I think Joseph Heller wrote a book about this type of situation.

Art Car Parade

It seems incredible that a soul-sucking wasteland like Houston would have a fantastic art car parade, sponsored by the Orange Show, and that Austin would have none. Well, no longer. Yesterday was Austin’s first art car parade. Did I get pictures? No. Am I an idiot? Yes. There were some wonderful creations there–my favorite, if I had to choose one, would probably be the Aero Car, a brilliantly adapted BMW bubble-car.

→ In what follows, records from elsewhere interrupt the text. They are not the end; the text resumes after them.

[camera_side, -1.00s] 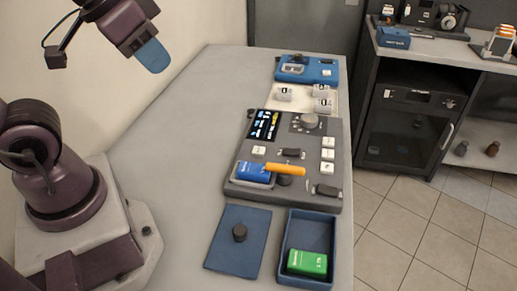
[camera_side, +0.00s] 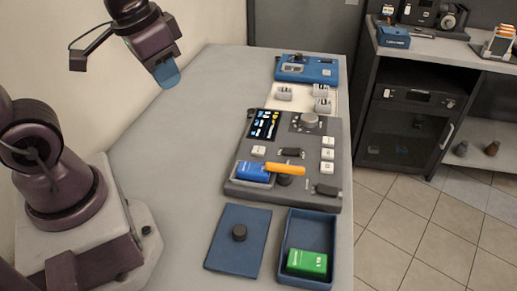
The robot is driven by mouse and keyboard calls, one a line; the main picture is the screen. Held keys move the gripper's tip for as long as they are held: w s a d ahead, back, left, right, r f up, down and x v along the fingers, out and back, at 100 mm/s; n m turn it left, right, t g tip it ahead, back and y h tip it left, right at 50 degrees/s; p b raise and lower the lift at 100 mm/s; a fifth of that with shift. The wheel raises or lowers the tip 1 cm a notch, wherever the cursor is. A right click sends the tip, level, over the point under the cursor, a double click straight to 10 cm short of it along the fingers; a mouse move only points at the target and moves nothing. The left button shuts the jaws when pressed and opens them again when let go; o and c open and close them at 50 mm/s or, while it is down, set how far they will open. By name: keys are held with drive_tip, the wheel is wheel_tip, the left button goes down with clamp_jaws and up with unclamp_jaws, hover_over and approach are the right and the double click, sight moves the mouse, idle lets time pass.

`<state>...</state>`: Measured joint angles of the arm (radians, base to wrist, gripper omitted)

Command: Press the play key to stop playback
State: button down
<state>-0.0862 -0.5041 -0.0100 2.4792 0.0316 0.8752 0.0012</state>
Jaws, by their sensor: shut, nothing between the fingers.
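A grey control panel (camera_side: 238,190) lies on the table with a small lit screen (camera_side: 264,124), a round dial (camera_side: 310,120) and several white keys. One white key (camera_side: 258,151) is at the left, below the screen. A column of white keys (camera_side: 327,154) is at the right. Their labels are too small to read, so I cannot tell which is the play key. My gripper (camera_side: 167,74), with blue fingers, is shut and empty. It hangs in the air to the upper left of the panel, well apart from it.
A blue block (camera_side: 253,171) and an orange bar (camera_side: 290,169) are on the panel's lower part. In front are a blue plate (camera_side: 238,258) with a dark knob and a blue tray (camera_side: 310,217) holding a green block (camera_side: 306,263). A blue device (camera_side: 322,72) stands behind. The table's left side is clear.

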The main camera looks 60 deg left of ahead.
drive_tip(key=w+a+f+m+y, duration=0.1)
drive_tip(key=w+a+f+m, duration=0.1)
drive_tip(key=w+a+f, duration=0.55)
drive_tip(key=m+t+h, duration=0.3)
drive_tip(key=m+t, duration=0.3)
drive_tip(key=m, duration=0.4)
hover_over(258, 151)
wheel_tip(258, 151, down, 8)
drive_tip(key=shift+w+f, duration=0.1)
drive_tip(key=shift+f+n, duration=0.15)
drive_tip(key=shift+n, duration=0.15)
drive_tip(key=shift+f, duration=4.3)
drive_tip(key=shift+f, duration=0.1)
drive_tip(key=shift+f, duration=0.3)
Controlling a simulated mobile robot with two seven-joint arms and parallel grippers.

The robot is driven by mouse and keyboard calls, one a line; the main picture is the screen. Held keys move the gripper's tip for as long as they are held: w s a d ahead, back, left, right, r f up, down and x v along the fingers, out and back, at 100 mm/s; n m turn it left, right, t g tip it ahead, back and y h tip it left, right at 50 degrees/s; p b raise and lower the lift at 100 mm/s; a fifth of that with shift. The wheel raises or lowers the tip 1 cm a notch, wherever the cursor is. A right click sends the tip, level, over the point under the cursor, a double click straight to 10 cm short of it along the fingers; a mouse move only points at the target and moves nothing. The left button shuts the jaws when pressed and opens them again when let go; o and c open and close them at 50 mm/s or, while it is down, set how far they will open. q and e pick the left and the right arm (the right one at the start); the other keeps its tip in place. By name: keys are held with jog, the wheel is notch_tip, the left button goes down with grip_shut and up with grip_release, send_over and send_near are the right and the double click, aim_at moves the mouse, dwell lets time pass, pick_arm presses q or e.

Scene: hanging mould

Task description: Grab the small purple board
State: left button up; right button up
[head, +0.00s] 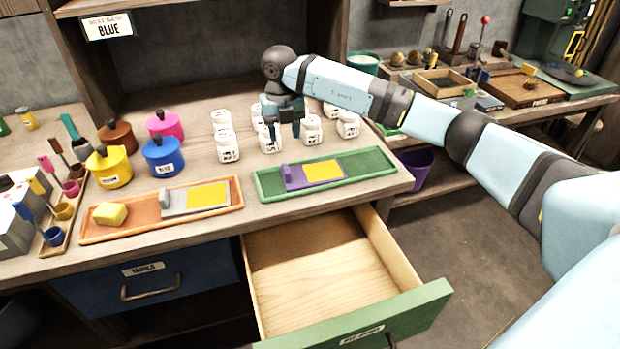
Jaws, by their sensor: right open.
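The small purple board (297,179) lies flat in the green tray (378,161) on the workbench, with a yellow sheet (323,170) on it and a purple block at its left end. My right gripper (285,132) points down among the white jars, behind the tray and above and beyond the board. It is open and apart from the board. Part of it is hard to make out against the jars. My left gripper does not show.
White jars (228,148) stand around my right gripper. An orange tray (160,222) with a grey board and yellow sponge lies to the left, near several coloured pots (162,158). An open, empty drawer (325,265) juts out below the bench edge.

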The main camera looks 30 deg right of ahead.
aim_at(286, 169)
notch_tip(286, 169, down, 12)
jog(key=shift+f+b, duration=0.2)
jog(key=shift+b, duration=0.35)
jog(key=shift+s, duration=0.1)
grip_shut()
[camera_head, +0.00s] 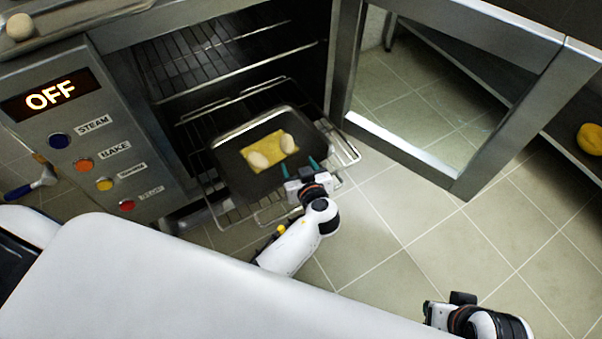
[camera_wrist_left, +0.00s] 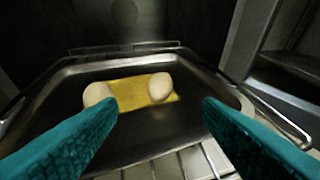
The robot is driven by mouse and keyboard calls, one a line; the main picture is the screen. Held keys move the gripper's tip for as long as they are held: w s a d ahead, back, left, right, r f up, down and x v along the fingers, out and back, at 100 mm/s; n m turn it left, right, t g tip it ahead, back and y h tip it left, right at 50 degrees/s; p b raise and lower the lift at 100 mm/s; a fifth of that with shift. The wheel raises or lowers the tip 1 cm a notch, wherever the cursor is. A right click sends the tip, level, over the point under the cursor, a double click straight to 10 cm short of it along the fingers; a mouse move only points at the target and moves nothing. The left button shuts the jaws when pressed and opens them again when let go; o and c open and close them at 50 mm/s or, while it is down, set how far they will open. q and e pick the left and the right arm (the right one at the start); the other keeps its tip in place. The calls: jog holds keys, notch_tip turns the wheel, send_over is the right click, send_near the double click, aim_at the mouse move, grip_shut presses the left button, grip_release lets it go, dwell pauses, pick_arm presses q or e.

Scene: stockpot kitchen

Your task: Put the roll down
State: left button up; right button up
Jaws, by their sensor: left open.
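Two pale rolls lie apart on a yellow sheet (camera_head: 272,143) in a dark tray (camera_head: 232,179). One roll (camera_head: 257,160) is at the sheet's left and the other roll (camera_head: 287,144) at its right; the left wrist view shows the left roll (camera_wrist_left: 97,93) and the right roll (camera_wrist_left: 159,87). My left gripper (camera_head: 299,165) is open and empty over the tray's near right part, its teal fingers apart with no roll between them. My right gripper (camera_head: 432,312) is at the bottom right, away from the tray; its fingers cannot be made out.
The tray sits on a wire rack (camera_head: 345,155) pulled out of the oven. The open oven door (camera_head: 400,158) stands to the right. The control panel (camera_head: 100,130) reads OFF. Another pale round roll (camera_head: 19,27) is at the top left. A yellow item (camera_head: 590,138) is on the right shelf.

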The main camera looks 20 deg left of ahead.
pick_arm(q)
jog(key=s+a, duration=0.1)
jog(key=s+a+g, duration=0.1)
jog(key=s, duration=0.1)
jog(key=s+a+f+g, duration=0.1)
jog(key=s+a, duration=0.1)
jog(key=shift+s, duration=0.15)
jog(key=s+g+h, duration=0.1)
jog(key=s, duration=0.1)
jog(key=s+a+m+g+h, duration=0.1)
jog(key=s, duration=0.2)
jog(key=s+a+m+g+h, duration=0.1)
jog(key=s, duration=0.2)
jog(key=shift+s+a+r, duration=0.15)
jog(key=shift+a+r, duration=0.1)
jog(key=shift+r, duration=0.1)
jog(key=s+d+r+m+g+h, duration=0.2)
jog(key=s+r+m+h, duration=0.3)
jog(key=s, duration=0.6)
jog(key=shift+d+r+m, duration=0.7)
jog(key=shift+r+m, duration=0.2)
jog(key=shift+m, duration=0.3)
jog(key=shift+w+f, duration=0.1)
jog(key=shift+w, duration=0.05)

The add-ons and paint were flawless; the interior had an altimeter fitted to the dashboard; the propeller spins.

Other notables included the Roachster, twinkle twinkle, Student Driver, Iron Maiden, the bookmobile, and of course the Objet Dart. I wish I could scare up a link for the scorpion–it was amazing.

[update: Someone else got some pictures.]

The war and the bigger picture

One of many, many disturbing aspects of the U.S. invasion of Iraq is what the broader ramifications could turn out to be. Howard Dean has suggested that China may feel emboldened to “liberate” Taiwan. For that matter, India might decide to “liberate” Sri Lanka (but perhaps not Kashmir, because Pakistan’s got nukes). Yeehaw! I got yer New World Order right here, pappy.

A few articles in the paper today struck me as interesting as repercussions of the war. North Korea is sounding more conciliatory. So is Iran.

I suspect Bush apologists will look at these two data points and smugly declare that it was the strategy all along with Gulf War II to make an example of Iraq and get these other Axis of Evil honorees to play nice. And I’ll even allow as how, just maybe, such really was the intent all along. But I would argue that any similarity between that goal and these glimmers of possible outcomes is completely coincidental. These outcomes are completely unpredictable, as Cuba’s current crackdown on dissent suggests. No word on any actions, provocative or conciliatory, taken by unindicted co-conspirator in the Axis of Evil, Syria.